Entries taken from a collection
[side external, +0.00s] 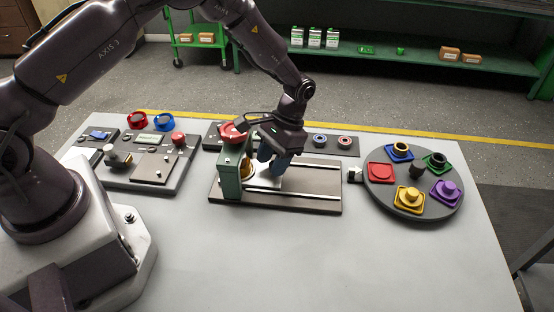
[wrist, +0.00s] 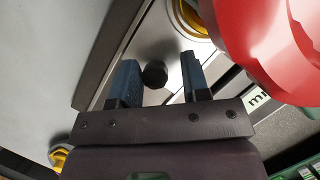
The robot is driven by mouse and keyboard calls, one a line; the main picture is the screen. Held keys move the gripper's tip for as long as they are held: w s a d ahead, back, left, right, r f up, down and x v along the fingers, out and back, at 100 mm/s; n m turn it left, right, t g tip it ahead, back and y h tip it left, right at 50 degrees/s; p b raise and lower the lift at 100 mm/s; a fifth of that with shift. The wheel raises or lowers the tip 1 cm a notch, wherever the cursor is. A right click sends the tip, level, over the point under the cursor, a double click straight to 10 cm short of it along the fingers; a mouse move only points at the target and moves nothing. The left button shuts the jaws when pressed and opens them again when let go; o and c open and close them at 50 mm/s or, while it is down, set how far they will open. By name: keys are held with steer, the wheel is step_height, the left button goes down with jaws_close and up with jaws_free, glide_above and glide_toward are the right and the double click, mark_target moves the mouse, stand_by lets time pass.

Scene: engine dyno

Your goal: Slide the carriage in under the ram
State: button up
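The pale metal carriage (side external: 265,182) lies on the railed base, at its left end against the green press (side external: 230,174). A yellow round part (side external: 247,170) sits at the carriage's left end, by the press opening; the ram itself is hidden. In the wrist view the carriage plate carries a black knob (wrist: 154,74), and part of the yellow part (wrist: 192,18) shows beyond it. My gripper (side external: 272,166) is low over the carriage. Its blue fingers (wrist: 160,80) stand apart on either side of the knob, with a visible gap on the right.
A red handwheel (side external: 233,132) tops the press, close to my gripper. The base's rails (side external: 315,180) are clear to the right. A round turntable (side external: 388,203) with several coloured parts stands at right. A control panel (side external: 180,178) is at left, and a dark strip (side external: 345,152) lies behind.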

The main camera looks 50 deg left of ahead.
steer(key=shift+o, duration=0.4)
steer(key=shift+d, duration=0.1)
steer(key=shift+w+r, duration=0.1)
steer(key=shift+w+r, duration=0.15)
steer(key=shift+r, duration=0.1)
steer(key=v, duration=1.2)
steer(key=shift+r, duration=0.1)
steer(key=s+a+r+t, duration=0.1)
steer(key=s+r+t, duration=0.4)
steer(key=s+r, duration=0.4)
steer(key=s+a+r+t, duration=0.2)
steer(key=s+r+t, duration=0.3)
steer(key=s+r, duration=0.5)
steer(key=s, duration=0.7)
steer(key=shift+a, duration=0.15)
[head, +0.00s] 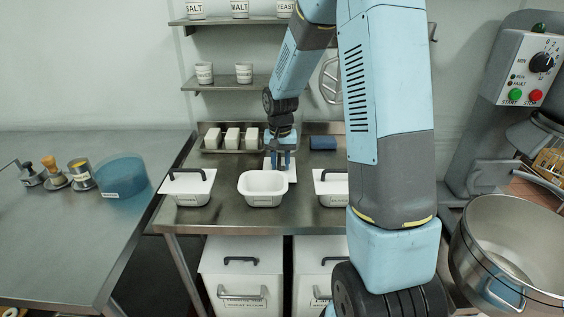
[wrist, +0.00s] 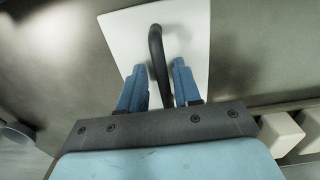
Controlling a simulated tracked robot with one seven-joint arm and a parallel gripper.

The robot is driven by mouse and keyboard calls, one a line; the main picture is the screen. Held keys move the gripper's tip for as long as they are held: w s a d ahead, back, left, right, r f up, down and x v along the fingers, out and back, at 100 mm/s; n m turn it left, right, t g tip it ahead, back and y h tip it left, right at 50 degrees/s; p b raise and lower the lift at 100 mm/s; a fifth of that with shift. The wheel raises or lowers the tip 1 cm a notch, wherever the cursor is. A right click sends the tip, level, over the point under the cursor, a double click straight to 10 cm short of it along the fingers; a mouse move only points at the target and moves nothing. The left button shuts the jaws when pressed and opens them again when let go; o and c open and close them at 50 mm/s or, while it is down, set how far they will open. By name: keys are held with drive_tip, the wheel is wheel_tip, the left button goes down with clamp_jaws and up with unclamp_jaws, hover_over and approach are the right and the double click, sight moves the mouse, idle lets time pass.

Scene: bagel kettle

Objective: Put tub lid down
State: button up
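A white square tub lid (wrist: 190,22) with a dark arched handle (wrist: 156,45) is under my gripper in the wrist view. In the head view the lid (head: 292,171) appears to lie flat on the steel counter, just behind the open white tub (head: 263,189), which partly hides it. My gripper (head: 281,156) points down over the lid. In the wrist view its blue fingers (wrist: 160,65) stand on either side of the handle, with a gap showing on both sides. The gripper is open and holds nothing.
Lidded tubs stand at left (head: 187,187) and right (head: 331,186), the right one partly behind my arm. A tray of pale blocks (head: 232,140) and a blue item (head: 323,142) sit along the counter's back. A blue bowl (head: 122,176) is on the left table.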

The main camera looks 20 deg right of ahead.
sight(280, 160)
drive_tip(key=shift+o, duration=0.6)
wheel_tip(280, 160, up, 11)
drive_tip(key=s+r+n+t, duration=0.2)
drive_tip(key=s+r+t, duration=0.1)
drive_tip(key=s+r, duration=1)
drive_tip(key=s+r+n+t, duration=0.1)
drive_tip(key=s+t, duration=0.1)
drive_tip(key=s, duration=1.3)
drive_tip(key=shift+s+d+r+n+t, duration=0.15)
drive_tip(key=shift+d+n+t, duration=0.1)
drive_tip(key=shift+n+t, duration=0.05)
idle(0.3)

*Exercise*
Copy out the listing above from the line containing "Scene: engine dyno" to the line containing "[head, +0.00s]", both included, exactly as written and minus the images.

*Correct output*
Scene: engine dyno

Your goal: Slide the carriage in under the ram
State: button up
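The pale metal carriage (side external: 265,182) lies on the railed base, at its left end against the green press (side external: 230,174). A yellow round part (side external: 247,170) sits at the carriage's left end, by the press opening; the ram itself is hidden. In the wrist view the carriage plate carries a black knob (wrist: 154,74), and part of the yellow part (wrist: 192,18) shows beyond it. My gripper (side external: 272,166) is low over the carriage. Its blue fingers (wrist: 160,80) stand apart on either side of the knob, with a visible gap on the right.
A red handwheel (side external: 233,132) tops the press, close to my gripper. The base's rails (side external: 315,180) are clear to the right. A round turntable (side external: 388,203) with several coloured parts stands at right. A control panel (side external: 180,178) is at left, and a dark strip (side external: 345,152) lies behind.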

The main camera looks 50 deg left of ahead.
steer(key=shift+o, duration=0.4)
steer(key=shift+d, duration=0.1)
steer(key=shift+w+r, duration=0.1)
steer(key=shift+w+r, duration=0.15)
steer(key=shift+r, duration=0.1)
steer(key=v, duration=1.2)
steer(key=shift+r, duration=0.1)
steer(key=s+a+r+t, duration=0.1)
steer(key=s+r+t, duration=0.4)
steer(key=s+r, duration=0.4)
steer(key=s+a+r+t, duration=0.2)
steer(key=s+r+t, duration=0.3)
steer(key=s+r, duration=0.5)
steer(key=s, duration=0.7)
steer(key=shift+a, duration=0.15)
[head, +0.00s] 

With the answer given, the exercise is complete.